'''

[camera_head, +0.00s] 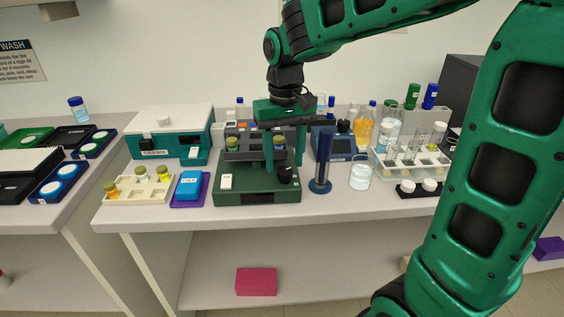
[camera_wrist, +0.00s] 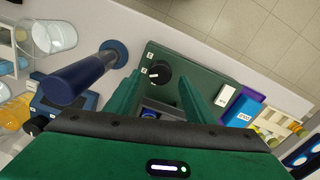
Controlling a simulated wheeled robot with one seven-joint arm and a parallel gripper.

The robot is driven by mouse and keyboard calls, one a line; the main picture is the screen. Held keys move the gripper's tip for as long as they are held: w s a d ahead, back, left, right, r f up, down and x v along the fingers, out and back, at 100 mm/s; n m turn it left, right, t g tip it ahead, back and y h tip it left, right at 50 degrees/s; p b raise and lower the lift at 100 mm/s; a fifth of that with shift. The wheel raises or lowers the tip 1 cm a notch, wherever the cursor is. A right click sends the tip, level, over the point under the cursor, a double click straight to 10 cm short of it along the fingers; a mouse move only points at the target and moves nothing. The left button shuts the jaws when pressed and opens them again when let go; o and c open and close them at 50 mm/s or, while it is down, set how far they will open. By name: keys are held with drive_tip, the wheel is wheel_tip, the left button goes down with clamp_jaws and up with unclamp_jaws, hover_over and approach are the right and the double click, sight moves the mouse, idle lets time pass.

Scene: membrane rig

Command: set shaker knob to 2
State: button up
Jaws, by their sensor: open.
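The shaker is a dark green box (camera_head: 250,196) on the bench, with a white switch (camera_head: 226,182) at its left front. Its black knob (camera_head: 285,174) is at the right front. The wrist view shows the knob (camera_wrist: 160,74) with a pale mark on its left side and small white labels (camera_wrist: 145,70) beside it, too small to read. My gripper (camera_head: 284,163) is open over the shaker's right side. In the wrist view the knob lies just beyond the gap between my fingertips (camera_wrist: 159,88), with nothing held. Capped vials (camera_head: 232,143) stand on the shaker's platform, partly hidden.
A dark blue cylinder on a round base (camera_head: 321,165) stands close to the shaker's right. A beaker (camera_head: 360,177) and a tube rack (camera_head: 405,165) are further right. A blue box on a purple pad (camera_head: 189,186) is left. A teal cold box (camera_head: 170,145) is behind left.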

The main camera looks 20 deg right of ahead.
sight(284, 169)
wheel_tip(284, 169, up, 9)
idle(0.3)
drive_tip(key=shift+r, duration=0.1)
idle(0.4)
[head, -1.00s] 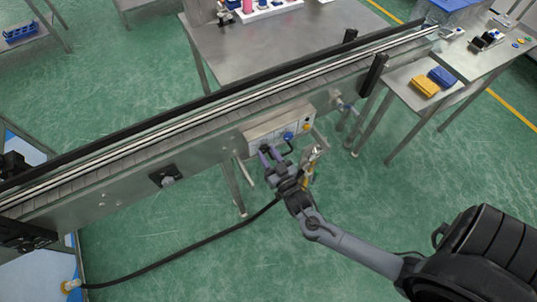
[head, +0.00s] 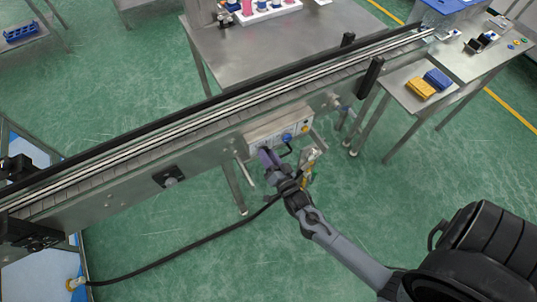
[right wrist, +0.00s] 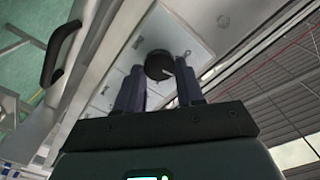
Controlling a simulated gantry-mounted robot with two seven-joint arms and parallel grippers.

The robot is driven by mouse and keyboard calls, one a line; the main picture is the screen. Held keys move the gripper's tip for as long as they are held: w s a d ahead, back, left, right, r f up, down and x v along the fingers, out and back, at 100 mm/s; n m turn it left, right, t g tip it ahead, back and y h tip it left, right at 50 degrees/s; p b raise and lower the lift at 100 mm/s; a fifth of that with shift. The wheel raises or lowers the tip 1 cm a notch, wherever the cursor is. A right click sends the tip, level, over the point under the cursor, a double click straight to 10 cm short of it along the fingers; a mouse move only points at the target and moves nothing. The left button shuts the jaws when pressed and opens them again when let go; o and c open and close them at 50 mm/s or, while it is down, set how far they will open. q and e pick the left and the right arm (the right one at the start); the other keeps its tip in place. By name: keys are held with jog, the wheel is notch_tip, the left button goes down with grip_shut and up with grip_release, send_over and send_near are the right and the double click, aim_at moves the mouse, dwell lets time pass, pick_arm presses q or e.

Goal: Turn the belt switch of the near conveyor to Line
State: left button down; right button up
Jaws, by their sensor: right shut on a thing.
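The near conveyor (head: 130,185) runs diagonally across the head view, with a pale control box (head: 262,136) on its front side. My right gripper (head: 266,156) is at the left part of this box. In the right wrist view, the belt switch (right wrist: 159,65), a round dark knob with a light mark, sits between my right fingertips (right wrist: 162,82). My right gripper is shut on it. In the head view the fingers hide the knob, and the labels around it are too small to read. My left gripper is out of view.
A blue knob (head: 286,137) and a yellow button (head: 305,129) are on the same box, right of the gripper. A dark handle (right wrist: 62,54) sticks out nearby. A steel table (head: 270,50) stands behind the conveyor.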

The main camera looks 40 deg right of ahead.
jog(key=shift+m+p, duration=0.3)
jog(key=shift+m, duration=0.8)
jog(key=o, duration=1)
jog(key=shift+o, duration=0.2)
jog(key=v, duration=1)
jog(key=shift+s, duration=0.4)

'''

> _WHAT IS BEING ASKED_:
Output the full set of records above without changing a word, and drop the images.

> _CORRECT RESULT_:
[camera_head, +0.00s] 
[camera_wrist, +0.00s] 
Controlling a simulated wheeled robot with one seven-joint arm and a parallel gripper.

The robot is driven by mouse and keyboard calls, one a line; the main picture is the screen. Held keys move the gripper's tip for as long as they are held: w s a d ahead, back, left, right, r f up, down and x v along the fingers, out and back, at 100 mm/s; n m turn it left, right, t g tip it ahead, back and y h tip it left, right at 50 degrees/s; p b raise and lower the lift at 100 mm/s; a fifth of that with shift. The wheel raises or lowers the tip 1 cm a notch, wherever the cursor is. A right click sends the tip, level, over the point under the cursor, a double click straight to 10 cm short of it along the fingers; a mouse move only points at the target and moves nothing. The left button shuts the jaws when pressed and opens them again when let go; o and c open and close them at 50 mm/s or, while it is down, set how far they will open. By name: keys are held with drive_tip, the wheel is wheel_tip, the left button goes down with clamp_jaws and up with unclamp_jaws, hover_over and approach are the right and the double click, sight moves the mouse, idle lets time pass.

Scene: membrane rig

Command: set shaker knob to 2
State: button up
Jaws, by their sensor: open.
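The shaker is a dark green box (camera_head: 250,196) on the bench, with a white switch (camera_head: 226,182) at its left front. Its black knob (camera_head: 285,174) is at the right front. The wrist view shows the knob (camera_wrist: 160,74) with a pale mark on its left side and small white labels (camera_wrist: 145,70) beside it, too small to read. My gripper (camera_head: 284,163) is open over the shaker's right side. In the wrist view the knob lies just beyond the gap between my fingertips (camera_wrist: 159,88), with nothing held. Capped vials (camera_head: 232,143) stand on the shaker's platform, partly hidden.
A dark blue cylinder on a round base (camera_head: 321,165) stands close to the shaker's right. A beaker (camera_head: 360,177) and a tube rack (camera_head: 405,165) are further right. A blue box on a purple pad (camera_head: 189,186) is left. A teal cold box (camera_head: 170,145) is behind left.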

The main camera looks 20 deg right of ahead.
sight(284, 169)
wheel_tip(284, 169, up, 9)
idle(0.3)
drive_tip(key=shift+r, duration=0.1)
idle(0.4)
[head, -1.00s] 
[head, +0.00s] 
[right wrist, +0.00s] 
Controlling a simulated gantry-mounted robot with two seven-joint arms and parallel grippers.

The robot is driven by mouse and keyboard calls, one a line; the main picture is the screen. Held keys move the gripper's tip for as long as they are held: w s a d ahead, back, left, right, r f up, down and x v along the fingers, out and back, at 100 mm/s; n m turn it left, right, t g tip it ahead, back and y h tip it left, right at 50 degrees/s; p b raise and lower the lift at 100 mm/s; a fifth of that with shift. The wheel raises or lowers the tip 1 cm a notch, wherever the cursor is. A right click sends the tip, level, over the point under the cursor, a double click straight to 10 cm short of it along the fingers; a mouse move only points at the target and moves nothing. The left button shuts the jaws when pressed and opens them again when let go; o and c open and close them at 50 mm/s or, while it is down, set how far they will open. q and e pick the left and the right arm (the right one at the start); the other keeps its tip in place. By name: keys are held with jog, the wheel is notch_tip, the left button goes down with grip_shut and up with grip_release, send_over and send_near are the right and the double click, aim_at moves the mouse, dwell lets time pass, pick_arm presses q or e.

Goal: Turn the belt switch of the near conveyor to Line
State: left button down; right button up
Jaws, by their sensor: right shut on a thing.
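The near conveyor (head: 130,185) runs diagonally across the head view, with a pale control box (head: 262,136) on its front side. My right gripper (head: 266,156) is at the left part of this box. In the right wrist view, the belt switch (right wrist: 159,65), a round dark knob with a light mark, sits between my right fingertips (right wrist: 162,82). My right gripper is shut on it. In the head view the fingers hide the knob, and the labels around it are too small to read. My left gripper is out of view.
A blue knob (head: 286,137) and a yellow button (head: 305,129) are on the same box, right of the gripper. A dark handle (right wrist: 62,54) sticks out nearby. A steel table (head: 270,50) stands behind the conveyor.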

The main camera looks 40 deg right of ahead.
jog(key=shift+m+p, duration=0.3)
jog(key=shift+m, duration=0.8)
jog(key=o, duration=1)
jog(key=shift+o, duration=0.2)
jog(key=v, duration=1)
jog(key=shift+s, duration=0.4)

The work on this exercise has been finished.